MARITAL RAPE AND ITS IMPACT ON HEALTH AND NUTRITIONAL WELLBEING OF WOMEN AND CHILDREN
Abstract
Marital rape and sexual violence within marriage continue to occupy a legally ambiguous and socially contested space in India. While feminist legal scholarship has increasingly foregrounded questions of consent, autonomy, and bodily integrity, the material and structural consequences of such violence—particularly nutritional deprivation—remain under-theorised within legal discourse. This paper undertakes a doctrinal and interdisciplinary analysis to examine the relationship between marital rape and the nutritional consequences experienced by women and their children. Drawing upon constitutional principles, statutory frameworks, judicial trends, and public health evidence on marital violence, the paper argues that nutritional harm is not a peripheral or incidental outcome but a legally cognizable injury flowing directly from sexual violence within marriage.
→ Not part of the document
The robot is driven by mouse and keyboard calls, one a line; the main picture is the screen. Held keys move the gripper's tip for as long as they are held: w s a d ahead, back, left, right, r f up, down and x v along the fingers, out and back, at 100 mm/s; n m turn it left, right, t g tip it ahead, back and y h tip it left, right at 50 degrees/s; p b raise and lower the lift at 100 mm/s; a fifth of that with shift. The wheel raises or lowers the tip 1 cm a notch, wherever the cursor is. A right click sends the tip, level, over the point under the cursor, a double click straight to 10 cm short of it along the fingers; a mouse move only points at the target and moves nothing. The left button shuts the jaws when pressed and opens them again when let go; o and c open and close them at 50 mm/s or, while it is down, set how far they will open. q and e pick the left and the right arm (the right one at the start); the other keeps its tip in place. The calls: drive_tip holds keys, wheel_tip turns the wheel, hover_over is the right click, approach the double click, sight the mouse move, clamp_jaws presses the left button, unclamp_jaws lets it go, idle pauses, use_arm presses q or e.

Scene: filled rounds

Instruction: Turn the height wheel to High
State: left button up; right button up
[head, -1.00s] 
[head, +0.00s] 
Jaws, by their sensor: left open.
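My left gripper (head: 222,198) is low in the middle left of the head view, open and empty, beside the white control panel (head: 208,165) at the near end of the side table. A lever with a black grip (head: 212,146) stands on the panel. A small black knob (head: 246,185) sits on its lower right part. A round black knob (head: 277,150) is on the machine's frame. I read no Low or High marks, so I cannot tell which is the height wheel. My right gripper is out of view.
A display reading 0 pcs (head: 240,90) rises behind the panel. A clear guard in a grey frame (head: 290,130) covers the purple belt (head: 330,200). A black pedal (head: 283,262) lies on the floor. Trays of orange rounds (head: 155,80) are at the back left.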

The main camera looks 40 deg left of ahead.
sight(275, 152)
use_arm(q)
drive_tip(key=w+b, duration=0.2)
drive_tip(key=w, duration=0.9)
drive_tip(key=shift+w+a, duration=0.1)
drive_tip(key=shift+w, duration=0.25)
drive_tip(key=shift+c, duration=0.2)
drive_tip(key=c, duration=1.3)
The paper further contends that the continued marital rape exception in Indian criminal law perpetuates systemic malnutrition, undermines women’s reproductive health, and produces inter-generational nutritional deficits among children. By situating nutrition within the framework of dignity, equality, and the right to life under Article 21 of the Constitution of India, the study makes a case for reimagining marital rape as both a criminal wrong and a public health injustice requiring an integrated legal response.